悲劇の人

 ちなみに、悲劇の宰相といえば、近衛文麿などもそういわれたりする。なるほど「思い」でいうなら、広田も近衛も、起こる前には戦争を回避しようとし、起これば戦線の拡大を防ごうとし、できれば戦争を終結させようとした。だが、国際協調による平和を希求しながら、要所でむしろ戦争を招き寄せる決定をし行動をし、またその動きを止められなかった、あるいは止めなかった。・・・平和を願いつつ戦争劇の主役を演じざるをえなかった。そういうことから、多分「悲劇の人」といわれたりするのであろう。そういえば根拠のないことだが海軍贔屓というのがあって、悲劇の提督山本五十六とか井上成美とかいわれたりもする。はたまた、悲劇の天皇という声は非常に根強い。
 いったい人は、どういう悲劇を観て、誰に同情するのだろうか。
 もとより戦争は交通事故ではないが、いうならば宰相や提督や天皇はドライバーである。

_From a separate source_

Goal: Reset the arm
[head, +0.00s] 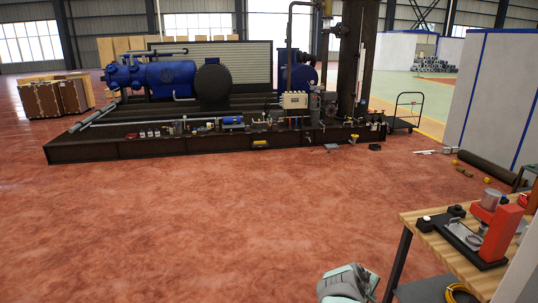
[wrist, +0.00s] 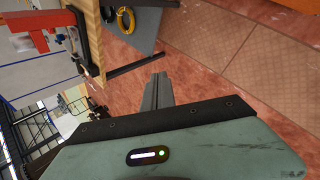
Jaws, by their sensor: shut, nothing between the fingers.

 「近本裕毅さん。あなたは課長ですね。責任者として、どう思っていたのですか。」
 「飲み過ぎはよくない、飲んで運転するのはよくない、と思っていました。」
 「しかし、実際には、何時間も前から、同僚や部下たちと飲んでいたのでしたね。」
 「このままではまずいとは思っていました。宴会を切り上げようと何度も試みました。でも、せっかく盛り上がっている仲間や部下たちを裏切ることはできません。そのまま一緒に飲む他ありませんでした。」
 「危ないとは思わなかったのですか。交通事故で人を殺してもいいと思ったのですか。」
 「殺してもいいなんて、とんでもない。そんなことは思いません。」
 「でも、あなたは泥酔した部下たちを乗せて、ハンドルを握った。」
 「それが、上司としての責任だと思ったからです。」
 「そして、あなたの運転する車は事故を起こし、同乗していた部下の人たちは死にました。」
 「部下を死なせたのは痛恨の極みです。」
 「もっと可哀想なのは、子供たちじゃないですか。あなたの車は、子供たちの列に突っ込み、大勢の子供たちを殺したのですよ。」
 近本裕毅は、実刑判決を受け、会社も懲戒免職となったが、しばらくして、社内で本が作られた。・・・『悲劇の課長近本裕毅』。